FCCC approves higher cane harvesting and cartage rates amid fuel price surge

Following its assessment, the commission approved a 30.3 per cent increase in mechanical harvesting rates, lifting the authorised rate from $18.90 per tonne to $24.63 per tonne.

Wednesday 24 June 2026 | 00:30

FCCC said it would continue monitoring fuel markets and industry conditions alongside members of the Fuel Monitoring Taskforce to ensure compliance and prevent any misuse of the situation.

FCCC said it would continue monitoring fuel markets and industry conditions alongside members of the Fuel Monitoring Taskforce to ensure compliance and prevent any misuse of the situation.

Supplied.

The Fijian Competition and Consumer Commission (FCCC) has approved significant increases in sugarcane harvesting and cartage rates as authorities move to shield the sugar industry from the impact of rising global fuel prices.

The new rates, which took effect on June 23, are aimed at helping harvesting operators and lorry owners manage escalating fuel costs while ensuring critical services remain available throughout the 2026 crushing season.

According to FCCC, a sharp rise in global fuel prices has substantially increased the operating costs of harvesting and transporting sugarcane, placing pressure on service providers across the industry.

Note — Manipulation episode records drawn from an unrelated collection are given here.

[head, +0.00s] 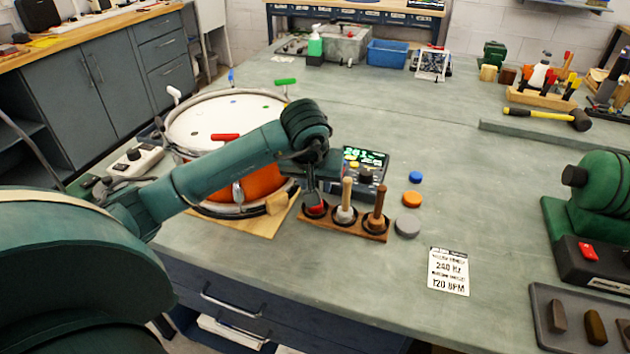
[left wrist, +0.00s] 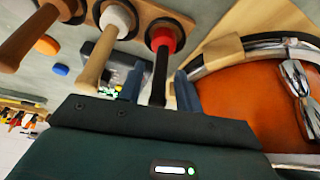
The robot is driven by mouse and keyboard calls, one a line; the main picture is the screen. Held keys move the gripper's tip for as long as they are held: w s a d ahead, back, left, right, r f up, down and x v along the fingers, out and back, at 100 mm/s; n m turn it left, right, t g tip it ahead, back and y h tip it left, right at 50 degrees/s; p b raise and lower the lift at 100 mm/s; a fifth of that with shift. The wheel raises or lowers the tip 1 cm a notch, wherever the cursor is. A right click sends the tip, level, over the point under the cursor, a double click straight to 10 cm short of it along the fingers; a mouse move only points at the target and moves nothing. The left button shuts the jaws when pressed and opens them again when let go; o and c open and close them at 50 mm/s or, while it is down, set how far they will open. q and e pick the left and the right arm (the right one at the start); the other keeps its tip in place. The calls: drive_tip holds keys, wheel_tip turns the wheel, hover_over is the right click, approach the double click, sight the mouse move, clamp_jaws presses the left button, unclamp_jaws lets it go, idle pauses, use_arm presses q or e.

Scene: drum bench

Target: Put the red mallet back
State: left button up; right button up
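The red mallet (head: 317,209) stands head down in the leftmost cup of the wooden rack (head: 372,234). In the left wrist view, the red mallet (left wrist: 163,42) shows its red head inside a dark ring and its dark handle pointing toward my left gripper (left wrist: 159,76). That gripper is open, one finger on each side of the handle, with a visible gap on both sides. In the head view, my left gripper (head: 318,188) is right above that cup and partly hides the mallet. A white-headed mallet (head: 346,200) and a brown mallet (head: 377,208) stand in the other cups. My right gripper is not in view.
An orange drum (head: 262,182) with a white head stands just left of the rack. A small device with a lit display (head: 366,158) stands behind it. Blue, orange and grey discs (head: 407,225) lie to the right, beside a printed card (head: 449,271). The bench middle is clear.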

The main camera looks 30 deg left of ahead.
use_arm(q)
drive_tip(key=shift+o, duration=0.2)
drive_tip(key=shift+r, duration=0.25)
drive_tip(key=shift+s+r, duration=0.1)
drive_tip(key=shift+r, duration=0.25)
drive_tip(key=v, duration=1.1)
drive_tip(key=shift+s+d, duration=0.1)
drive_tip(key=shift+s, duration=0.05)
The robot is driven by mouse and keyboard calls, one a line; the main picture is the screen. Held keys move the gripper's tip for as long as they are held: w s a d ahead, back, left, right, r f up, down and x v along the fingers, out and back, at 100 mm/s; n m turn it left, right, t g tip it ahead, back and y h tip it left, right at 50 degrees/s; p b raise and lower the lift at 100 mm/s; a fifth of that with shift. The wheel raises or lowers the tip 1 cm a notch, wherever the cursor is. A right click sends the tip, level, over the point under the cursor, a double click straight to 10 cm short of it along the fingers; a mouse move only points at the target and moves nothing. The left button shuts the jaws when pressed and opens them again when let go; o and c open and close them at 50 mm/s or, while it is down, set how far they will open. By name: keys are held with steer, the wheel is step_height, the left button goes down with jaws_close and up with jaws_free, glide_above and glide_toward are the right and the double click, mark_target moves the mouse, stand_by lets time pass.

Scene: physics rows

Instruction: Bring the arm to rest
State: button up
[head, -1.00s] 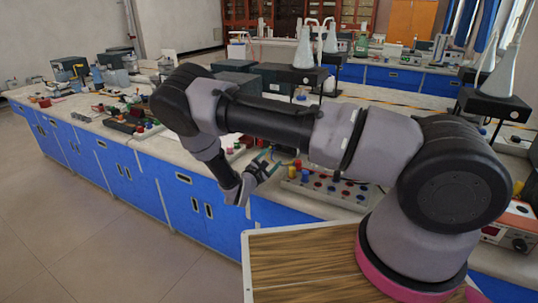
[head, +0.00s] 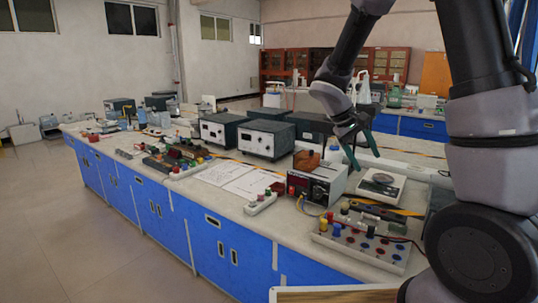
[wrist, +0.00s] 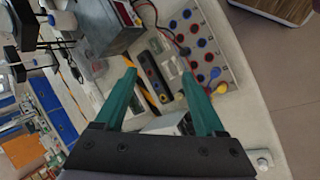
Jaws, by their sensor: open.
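My gripper (head: 360,149) is raised above the lab bench in the head view, at the right, over the area of a small scale. Its two green fingers are apart with nothing between them. In the wrist view my gripper (wrist: 163,97) shows two spread green fingers, with bench equipment beyond them. My arm rises at the right of the head view and folds down to the gripper, which touches nothing that I can see.
The bench (head: 190,201) holds a power supply (head: 318,181), a scale (head: 381,186), a board with coloured terminals (head: 365,245) and several grey instrument boxes (head: 265,138). Papers (head: 238,178) lie in the middle. Open floor (head: 75,245) is at the left.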

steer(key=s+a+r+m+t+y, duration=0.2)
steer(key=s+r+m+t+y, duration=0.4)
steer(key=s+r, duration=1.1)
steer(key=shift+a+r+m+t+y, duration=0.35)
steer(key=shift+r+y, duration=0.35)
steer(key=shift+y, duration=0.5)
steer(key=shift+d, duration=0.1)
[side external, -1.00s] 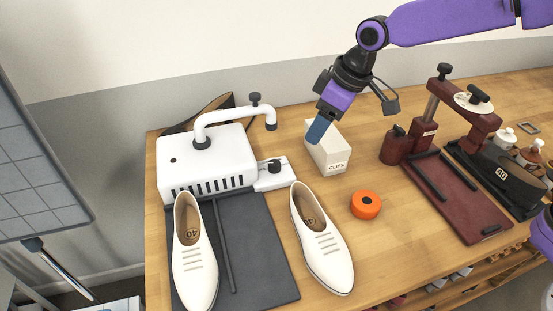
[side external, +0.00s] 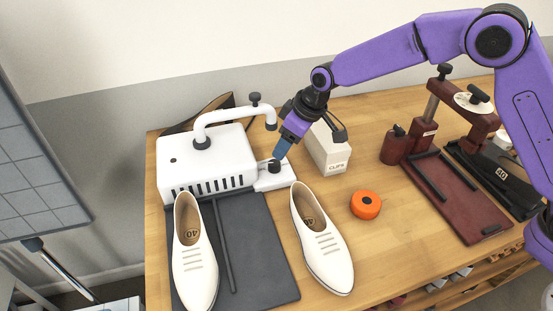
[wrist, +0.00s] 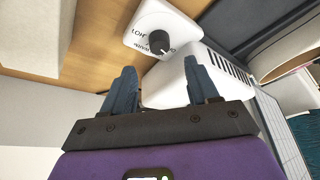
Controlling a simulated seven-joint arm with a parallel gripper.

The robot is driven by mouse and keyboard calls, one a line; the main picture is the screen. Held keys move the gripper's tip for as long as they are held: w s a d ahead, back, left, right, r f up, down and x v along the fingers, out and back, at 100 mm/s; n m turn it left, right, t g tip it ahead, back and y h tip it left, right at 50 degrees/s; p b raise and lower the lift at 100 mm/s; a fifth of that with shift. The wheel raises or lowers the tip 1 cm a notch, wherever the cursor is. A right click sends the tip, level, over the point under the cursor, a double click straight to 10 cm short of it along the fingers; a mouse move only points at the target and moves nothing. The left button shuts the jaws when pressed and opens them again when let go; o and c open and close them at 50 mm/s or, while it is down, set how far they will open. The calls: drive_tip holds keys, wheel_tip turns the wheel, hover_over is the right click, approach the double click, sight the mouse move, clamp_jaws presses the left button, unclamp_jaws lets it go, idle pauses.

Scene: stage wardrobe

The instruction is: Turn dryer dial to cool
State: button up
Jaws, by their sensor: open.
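The dryer (side external: 205,160) is a white box with front vents and a curved white pipe on top, at the left of the bench. Its dial, a black knob (side external: 274,166), sits on a white plate (side external: 270,182) at the dryer's right side. In the wrist view the knob (wrist: 159,42) stands on the plate with partly readable lettering around it. My gripper (side external: 281,152) is just above the knob in the side view. In the wrist view my gripper (wrist: 163,85) is open, its two blue fingers apart and empty, with the knob beyond the fingertips.
White shoes (side external: 195,250) (side external: 322,240) stand in front, one on a dark mat (side external: 255,255). A white clips box (side external: 328,150) stands close to the right of my gripper. An orange roll (side external: 366,204) and a dark red press (side external: 465,200) are further right.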

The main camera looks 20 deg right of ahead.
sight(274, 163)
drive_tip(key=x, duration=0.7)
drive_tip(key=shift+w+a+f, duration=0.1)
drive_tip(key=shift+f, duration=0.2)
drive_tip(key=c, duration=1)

Following its assessment, the commission approved a 30.3 per cent increase in mechanical harvesting rates, lifting the authorised rate from $18.90 per tonne to $24.63 per tonne.

FCCC also approved a 25.4 per cent increase in authorised sugarcane cartage rates to reflect higher diesel costs faced by transport operators.

Under the revised structure:

  • Cartage from Draunivi to Rarawai increases from $24.16 to $30.30 per tonne.
  • Cartage from Draunivi to Vitawa Bridge to Rarawai increases from $27.33 to $34.27 per tonne.
  • Cartage from Vitawa Bridge to Penang to Ellington 1/2 to Rarawai increases from $31.15 to $39.06 per tonne.

The commission said the temporary adjustments are intended to support harvesting and transport operators while the Government implements a temporary subsidy arrangement to cushion the impact on cane growers.

FCCC chief executive officer Senikavika Jiuta said the challenge was balancing industry sustainability with fairness to all stakeholders.

“Our analysis focused on fuel cost fluctuations and their direct operational impact. The adjustments reflect only the necessary increases tied to fuel, ensuring transparency and fairness in the process.”

The commission's assessment found that diesel prices had risen substantially due to recent global market disruptions, creating significant financial pressure for harvesting operators and lorry service providers whose businesses rely heavily on fuel.

“As a nation heavily reliant on imported fuel, fluctuations in the global markets and international fuel prices will continue to have a direct impact on domestic fuel prices and associated operational costs across various sectors of the economy,” Ms Jiuta said.

FCCC said it would continue monitoring fuel markets and industry conditions alongside members of the Fuel Monitoring Taskforce to ensure compliance and prevent any misuse of the situation.